Sri Lanka Treasuries auction fails amid re-structuring fears

ECONOMYNEXT – Sri Lanka sold 65 billion rupees of Treasury bills after offering 85 billion rupees at this week’s auction with yields rising and 22 percent of the offer unsold, data from the state debt office showed.

The debt office offered 35 billion rupees of 3-month bills and sold 60 billion with average yield rising 71 basis points to 28.43 percent.

25 billion rupees of 6-month bills were offered by only 1.6 billion rupees was sold with the yield kept unchanged at 28.97 percent.

25 billion rupees of 12 month bills were sold at a weighted average yield of 29.15 percent, down 04 basis points.
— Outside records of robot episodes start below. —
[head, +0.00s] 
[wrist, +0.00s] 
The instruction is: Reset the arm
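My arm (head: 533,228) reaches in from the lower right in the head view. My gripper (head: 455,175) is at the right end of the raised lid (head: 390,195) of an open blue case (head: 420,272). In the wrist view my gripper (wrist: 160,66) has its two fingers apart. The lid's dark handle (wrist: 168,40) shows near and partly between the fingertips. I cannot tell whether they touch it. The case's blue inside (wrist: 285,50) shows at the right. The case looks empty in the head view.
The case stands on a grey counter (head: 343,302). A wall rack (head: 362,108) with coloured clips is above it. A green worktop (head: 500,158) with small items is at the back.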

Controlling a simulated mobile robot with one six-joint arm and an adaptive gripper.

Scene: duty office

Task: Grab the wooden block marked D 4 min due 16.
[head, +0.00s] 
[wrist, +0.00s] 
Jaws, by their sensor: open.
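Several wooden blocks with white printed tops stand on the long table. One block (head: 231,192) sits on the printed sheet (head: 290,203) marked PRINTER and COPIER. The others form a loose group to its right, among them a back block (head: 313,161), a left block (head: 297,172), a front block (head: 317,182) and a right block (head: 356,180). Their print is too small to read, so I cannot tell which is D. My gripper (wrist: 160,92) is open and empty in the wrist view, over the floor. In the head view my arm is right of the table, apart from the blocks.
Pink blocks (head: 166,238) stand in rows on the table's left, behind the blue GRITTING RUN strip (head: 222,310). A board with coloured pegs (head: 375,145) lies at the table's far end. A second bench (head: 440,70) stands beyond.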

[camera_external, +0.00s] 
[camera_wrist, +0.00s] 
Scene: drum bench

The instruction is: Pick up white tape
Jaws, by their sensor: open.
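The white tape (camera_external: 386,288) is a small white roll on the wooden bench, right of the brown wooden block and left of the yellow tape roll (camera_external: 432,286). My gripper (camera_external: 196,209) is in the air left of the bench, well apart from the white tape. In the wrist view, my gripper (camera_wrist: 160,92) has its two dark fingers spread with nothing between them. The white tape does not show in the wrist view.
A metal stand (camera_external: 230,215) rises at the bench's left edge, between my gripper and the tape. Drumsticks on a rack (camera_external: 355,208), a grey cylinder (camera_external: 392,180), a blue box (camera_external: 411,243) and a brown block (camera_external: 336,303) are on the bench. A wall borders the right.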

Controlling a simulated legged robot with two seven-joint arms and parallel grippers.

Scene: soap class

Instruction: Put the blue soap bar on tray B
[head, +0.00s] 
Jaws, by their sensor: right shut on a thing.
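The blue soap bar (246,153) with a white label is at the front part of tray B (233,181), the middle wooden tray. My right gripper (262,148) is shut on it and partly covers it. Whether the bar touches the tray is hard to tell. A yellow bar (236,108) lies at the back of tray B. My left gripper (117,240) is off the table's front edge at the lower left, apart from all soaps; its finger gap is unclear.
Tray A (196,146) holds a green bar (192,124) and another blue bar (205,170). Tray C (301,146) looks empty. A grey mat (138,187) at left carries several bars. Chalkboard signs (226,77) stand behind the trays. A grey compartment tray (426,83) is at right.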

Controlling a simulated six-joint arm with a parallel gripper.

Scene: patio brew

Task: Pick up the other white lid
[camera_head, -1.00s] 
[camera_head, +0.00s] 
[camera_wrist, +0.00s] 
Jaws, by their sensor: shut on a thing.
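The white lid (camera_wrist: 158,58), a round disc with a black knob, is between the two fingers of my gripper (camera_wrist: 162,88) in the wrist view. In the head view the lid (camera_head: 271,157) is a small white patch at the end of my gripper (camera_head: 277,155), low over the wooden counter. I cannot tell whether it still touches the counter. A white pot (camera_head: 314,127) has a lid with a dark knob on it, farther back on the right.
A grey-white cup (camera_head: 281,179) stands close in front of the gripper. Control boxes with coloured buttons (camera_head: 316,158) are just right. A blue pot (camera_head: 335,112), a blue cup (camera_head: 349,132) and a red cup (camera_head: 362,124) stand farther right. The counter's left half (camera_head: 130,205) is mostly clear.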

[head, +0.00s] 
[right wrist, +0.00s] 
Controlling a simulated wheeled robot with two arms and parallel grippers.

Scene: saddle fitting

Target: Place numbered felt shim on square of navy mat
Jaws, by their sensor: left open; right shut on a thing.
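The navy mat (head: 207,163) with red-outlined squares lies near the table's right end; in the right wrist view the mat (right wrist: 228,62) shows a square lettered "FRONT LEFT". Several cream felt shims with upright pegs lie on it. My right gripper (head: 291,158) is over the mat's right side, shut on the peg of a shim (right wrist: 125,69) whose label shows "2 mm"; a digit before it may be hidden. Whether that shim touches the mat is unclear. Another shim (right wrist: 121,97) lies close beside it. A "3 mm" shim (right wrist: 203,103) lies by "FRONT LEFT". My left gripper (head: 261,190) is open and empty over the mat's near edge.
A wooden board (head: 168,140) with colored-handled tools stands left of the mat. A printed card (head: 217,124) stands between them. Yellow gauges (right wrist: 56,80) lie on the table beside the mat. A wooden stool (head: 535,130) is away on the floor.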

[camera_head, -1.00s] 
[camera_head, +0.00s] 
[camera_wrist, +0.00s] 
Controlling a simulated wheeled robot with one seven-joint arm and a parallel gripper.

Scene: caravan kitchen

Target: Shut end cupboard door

Sri Lanka had a series of successful Treasuries auctions after rates were allowed to go up and yields were gently falling when speculation intensified that rupee bonds would face a second ‘hair cut’.

When a currency falls and prices go up the economy inflates, bringing down the real value of the debt in an automatic debt sustainability.

However there had been speculation that foreign bond holders, who are protected by dollar denomination would demand a second hair cut from rupee bond holders whose dollar value has almost halved, leading to uncertainty.

Sri Lanka defaulted after its non-credible reserve collecting soft-peg (now called a flexible exchange rate) which is neither a clean float nor a consistent or hard peg, broke due to unsustainable policy rates.

Sri Lanka started employing aggressive open market operations to suppress rates from around 2011, and the currency has collapsed from 113 to 360 over 11 years, despite the country being at peace.

Aggressive open market operations worsened after 2015 with flexible inflation targeting leading to 3 currency crises over 6 years. The third currency crisis is now it is third year. (Colombo/Aug09/2022)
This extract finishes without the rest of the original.